Eterna Plc reported a profit after tax of N1.38 billion for the first quarter of 2026, as improved operational efficiency and steady growth across its core segments bolstered earnings despite a challenging macroeconomic environment.

The Lagos-based downstream energy firm posted revenue of N70.45 billion for the three months ended March 31, according to its unaudited financial statement released on Friday. Profit before tax came in at N1.65 billion, reflecting what the company described as sustained momentum in its operations and cost discipline initiatives.

Earnings per share stood at N1.06, signaling continued returns to shareholders even as Nigerian energy companies navigate currency volatility, inflationary pressures and supply chain constraints.

The results highlight Eterna’s efforts to stabilise performance following a period of industry-wide disruption tied to deregulation and fluctuating fuel import costs.

The company said its balance sheet remained “robust,” supported by strategic investments in inventory that are expected to enhance product availability and improve service delivery across its nationwide retail network.

Total assets were strengthened during the quarter, underpinned by higher working capital allocation to petroleum products.

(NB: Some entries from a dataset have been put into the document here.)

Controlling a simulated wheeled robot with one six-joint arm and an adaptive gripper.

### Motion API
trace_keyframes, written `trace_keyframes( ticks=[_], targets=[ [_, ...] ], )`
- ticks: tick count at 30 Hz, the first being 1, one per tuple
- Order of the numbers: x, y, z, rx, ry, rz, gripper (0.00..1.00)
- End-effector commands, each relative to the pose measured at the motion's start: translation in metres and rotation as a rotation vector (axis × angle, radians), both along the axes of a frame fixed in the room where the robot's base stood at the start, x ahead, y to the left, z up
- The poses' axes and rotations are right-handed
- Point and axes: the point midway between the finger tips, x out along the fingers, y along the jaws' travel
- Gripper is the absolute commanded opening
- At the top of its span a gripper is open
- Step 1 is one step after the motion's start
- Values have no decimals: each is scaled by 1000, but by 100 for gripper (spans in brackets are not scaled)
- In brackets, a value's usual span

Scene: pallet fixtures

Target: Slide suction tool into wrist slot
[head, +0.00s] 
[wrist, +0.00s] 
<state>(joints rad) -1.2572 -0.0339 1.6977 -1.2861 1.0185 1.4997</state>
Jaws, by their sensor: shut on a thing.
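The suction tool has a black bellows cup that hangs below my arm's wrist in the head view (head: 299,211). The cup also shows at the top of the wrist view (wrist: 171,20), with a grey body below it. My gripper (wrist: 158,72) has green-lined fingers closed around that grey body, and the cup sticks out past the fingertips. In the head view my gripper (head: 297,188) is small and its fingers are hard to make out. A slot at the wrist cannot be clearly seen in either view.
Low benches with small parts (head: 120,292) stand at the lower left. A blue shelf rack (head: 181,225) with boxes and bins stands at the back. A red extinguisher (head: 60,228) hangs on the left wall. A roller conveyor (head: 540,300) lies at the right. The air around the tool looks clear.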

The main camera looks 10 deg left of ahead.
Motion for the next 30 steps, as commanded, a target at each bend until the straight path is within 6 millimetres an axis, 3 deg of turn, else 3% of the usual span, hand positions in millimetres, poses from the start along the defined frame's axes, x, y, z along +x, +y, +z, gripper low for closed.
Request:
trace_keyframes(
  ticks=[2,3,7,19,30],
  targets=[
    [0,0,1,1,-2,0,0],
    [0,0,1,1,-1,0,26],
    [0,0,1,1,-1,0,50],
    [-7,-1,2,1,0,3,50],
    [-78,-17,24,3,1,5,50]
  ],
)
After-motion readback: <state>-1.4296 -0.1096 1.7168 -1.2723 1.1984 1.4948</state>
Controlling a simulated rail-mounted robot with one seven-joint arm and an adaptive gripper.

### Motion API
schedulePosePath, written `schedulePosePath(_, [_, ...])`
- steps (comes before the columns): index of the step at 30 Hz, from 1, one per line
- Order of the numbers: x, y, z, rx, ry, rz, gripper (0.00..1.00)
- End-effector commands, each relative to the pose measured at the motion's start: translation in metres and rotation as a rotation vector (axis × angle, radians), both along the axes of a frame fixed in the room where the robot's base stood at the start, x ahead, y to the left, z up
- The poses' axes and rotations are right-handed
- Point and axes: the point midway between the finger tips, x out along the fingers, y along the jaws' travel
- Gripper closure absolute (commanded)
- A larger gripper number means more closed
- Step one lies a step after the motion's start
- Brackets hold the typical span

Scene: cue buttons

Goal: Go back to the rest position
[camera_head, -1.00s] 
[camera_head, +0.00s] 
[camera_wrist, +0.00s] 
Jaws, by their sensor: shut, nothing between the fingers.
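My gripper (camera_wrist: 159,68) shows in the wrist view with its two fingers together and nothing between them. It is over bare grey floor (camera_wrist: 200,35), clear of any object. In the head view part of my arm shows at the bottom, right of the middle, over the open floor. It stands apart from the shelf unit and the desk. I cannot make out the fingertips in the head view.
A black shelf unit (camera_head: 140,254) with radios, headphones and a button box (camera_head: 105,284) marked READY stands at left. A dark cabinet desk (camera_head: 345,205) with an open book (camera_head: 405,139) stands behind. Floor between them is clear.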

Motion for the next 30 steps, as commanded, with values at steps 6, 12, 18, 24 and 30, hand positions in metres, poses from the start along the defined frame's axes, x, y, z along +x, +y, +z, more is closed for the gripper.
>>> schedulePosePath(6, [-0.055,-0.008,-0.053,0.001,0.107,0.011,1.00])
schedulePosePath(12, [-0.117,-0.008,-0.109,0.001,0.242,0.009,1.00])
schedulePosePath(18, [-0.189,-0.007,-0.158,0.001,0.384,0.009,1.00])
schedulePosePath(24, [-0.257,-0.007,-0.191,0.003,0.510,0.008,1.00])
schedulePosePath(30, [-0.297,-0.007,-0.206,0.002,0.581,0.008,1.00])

This positioning, the firm said, would enable it to capture demand and improve operational efficiency in subsequent quarters.

Olumide Adeosun, the company’s chief executive officer said the performance underscores the company’s focus on execution and long-term growth. “The performance reflects the Company’s continued focus on operational excellence, cost discipline, and strategic expansion initiatives,” he said in a statement. “We will continue to build on this momentum through targeted investments in our retail network and growth across our aviation, lubricants and gas segments.”

Eterna has increasingly leaned on diversification beyond traditional fuel retailing, expanding into higher-margin segments such as aviation fuel supply and lubricant distribution. The company also continues to deepen its presence in Nigeria’s gas market, aligning with broader industry shifts toward cleaner energy sources.

Analysts say the company’s ability to maintain profitability in the first quarter reflects improved internal efficiencies and a more disciplined approach to cost management, even as input costs remain elevated. The downstream sector has undergone significant changes since the removal of fuel subsidies in 2023, forcing operators to adopt leaner business models.